ZAGREB, June 14 (Xinhua) -- The Croatian parliament adopted on Thursday a special law to speed up building of a floating liquefied natural gas (LNG) terminal on the island Krk in northern Adriatic.
The law nicknamed "Lex LNG" was passed by 77 "yes" votes, while 25 representatives voted against it. Most of the opposition members left the parliament before voting because they disagree with the government's decision to put the bill in the fast track procedure.
The Law on the Terminal for Liquefied Natural Gas regulates solutions for property and legal relations at the site for the terminal, issuing concessions for the coastal belt in order to construct the terminal and concession fees and defining the allowance for supply security, Croatian news agency Hina reported.
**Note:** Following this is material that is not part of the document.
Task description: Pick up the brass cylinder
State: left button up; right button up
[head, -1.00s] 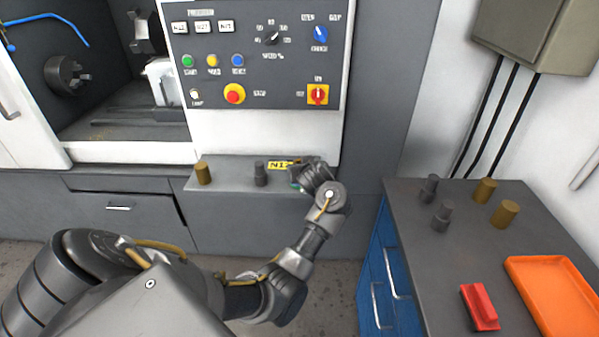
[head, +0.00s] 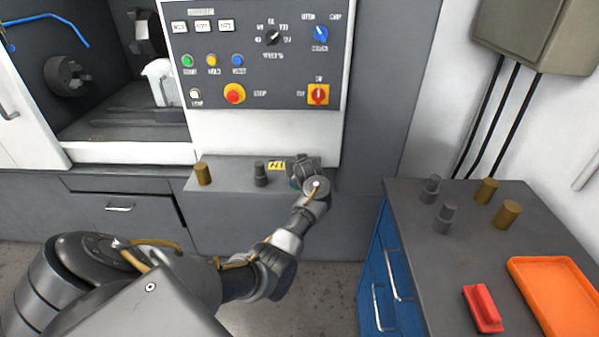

The investor in the project is the state-owned company LNG Hrvatska.
The terminal's initial annual capacity is planned at 2.6 billion cubic meters. The government claims that the LNG project is of strategic importance for Croatia.
The European Union who wants to diversify sources of supply has decided to finance about a third of the cost, which stood at 104.1 million euros (121 million U.S. dollars). The total value of the project is approximately 383 million euros.
According to the plan, the terminal should be operational in early 2020.
The geo-strategic importance of the project could be more obvious than its economic significance. The terminal would supply not only Croatia but other European countries which depend on Russian energy imports.
On June 6, Russian Ambassador to Croatia Anvar Azimov told Croatian reporters that Moscow didn't have a problem with the terminal on Krk, but emphasized that gas from Russia would always be cheaper.
Croatia is importing 60 percent of its gas needs from Russia.
The law has prompted a heated debate in Croatia. Local authorities and environmental organizations oppose the building of the terminal, arguing that a floating terminal in the northern Adriatic could have a negative impact on nature and Croatian tourism.
"We will ask the constitutional court to assess whether this law is lawful," Marija Mileta from Green Action told Xinhua on Thursday. Mileta argues that the environmental study provided by LNG Hrvatska wasn't done well and that the fast track procedure of lawmaking was illegal.